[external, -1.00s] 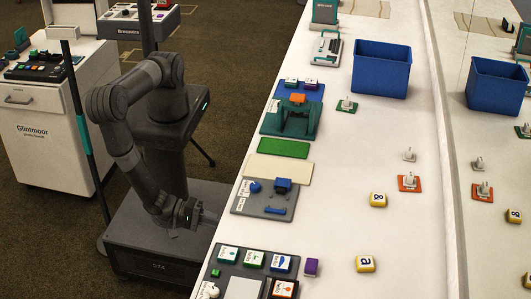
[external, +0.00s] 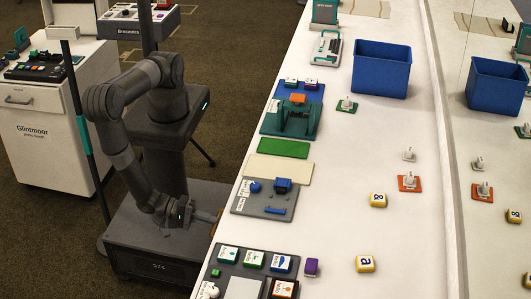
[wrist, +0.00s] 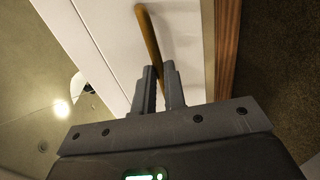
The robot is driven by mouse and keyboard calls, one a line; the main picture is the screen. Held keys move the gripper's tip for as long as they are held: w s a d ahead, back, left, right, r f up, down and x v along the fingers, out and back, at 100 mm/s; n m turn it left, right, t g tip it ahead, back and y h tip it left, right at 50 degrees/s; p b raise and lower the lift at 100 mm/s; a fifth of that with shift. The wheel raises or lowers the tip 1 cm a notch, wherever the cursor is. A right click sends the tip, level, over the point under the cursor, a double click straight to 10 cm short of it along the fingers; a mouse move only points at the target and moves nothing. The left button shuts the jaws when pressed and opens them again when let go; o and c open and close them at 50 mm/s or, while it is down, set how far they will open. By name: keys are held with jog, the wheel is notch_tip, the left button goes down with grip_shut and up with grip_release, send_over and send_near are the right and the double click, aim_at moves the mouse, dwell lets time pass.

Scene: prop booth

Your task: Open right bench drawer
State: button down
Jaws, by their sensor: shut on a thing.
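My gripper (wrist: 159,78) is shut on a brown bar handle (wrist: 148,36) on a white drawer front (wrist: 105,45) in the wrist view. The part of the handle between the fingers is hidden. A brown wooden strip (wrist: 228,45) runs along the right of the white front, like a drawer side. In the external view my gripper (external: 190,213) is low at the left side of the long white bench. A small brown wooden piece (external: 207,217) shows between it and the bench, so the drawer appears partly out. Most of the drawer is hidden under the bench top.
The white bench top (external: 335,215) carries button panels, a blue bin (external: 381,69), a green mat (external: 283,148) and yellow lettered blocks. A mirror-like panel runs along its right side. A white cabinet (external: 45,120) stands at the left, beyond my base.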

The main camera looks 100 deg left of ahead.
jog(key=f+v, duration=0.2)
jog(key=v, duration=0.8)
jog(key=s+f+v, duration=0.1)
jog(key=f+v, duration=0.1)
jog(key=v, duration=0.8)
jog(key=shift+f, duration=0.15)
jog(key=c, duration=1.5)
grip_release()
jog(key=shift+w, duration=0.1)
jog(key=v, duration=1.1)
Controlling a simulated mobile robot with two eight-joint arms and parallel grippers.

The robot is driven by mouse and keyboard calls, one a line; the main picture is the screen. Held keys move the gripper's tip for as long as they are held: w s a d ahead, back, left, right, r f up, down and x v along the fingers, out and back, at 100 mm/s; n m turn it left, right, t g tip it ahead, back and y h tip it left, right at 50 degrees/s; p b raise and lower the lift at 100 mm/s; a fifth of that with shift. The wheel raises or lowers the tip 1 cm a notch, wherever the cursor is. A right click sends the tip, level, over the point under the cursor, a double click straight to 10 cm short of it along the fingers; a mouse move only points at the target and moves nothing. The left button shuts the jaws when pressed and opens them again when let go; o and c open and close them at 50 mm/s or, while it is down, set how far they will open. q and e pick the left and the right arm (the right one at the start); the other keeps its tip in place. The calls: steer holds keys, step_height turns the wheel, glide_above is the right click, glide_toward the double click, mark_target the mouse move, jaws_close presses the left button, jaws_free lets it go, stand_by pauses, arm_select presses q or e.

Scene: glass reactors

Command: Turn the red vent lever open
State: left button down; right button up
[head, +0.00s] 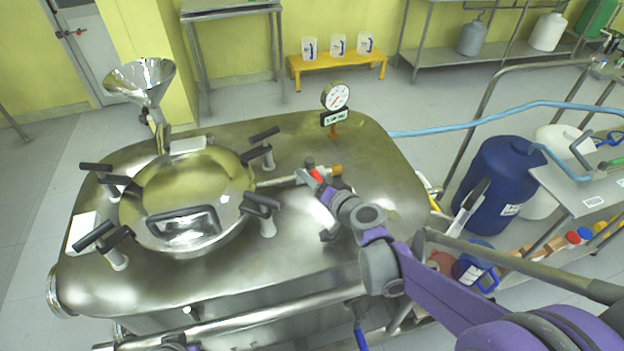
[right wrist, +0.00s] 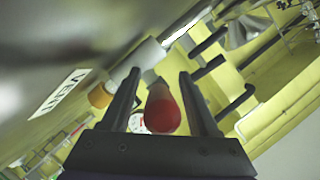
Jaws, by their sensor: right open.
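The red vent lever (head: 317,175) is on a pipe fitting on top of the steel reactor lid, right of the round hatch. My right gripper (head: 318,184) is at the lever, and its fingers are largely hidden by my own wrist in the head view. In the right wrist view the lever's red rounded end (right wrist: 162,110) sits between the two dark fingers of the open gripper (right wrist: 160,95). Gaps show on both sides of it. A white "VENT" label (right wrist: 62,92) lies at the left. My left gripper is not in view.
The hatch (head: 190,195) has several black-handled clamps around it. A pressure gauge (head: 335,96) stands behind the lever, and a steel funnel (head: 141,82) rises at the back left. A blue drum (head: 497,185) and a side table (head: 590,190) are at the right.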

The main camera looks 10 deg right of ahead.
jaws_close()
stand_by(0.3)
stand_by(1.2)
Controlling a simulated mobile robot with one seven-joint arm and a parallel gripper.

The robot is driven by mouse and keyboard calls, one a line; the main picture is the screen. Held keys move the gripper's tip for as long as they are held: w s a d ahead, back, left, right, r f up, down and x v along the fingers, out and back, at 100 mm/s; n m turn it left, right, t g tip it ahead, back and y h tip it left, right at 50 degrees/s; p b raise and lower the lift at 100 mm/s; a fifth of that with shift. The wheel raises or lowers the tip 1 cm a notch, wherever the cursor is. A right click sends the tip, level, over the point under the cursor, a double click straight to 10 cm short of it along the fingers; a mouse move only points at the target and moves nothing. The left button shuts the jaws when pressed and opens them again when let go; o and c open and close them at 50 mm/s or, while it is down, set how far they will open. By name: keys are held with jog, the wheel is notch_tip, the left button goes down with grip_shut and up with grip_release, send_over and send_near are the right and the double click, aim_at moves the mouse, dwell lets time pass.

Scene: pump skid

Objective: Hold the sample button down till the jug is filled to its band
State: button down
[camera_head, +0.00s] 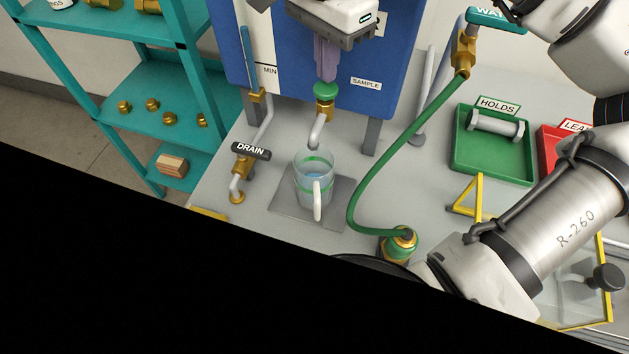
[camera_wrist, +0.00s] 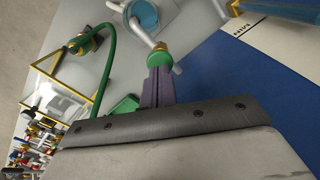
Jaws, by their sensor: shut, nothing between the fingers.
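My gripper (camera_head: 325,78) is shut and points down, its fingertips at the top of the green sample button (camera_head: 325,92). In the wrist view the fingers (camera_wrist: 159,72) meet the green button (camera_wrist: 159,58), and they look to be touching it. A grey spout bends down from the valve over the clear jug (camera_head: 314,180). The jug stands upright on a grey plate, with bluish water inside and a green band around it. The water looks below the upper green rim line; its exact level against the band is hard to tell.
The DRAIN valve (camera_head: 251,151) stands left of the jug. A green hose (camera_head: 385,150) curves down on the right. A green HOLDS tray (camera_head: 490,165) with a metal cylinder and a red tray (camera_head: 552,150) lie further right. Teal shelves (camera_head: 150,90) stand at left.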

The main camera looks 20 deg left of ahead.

• _GIVEN TASK_: From the data, list each line in which the string "Controlling" appears.

• _FINAL RESULT_:
Controlling a simulated mobile robot with two eight-joint arms and parallel grippers.
Controlling a simulated mobile robot with one seven-joint arm and a parallel gripper.

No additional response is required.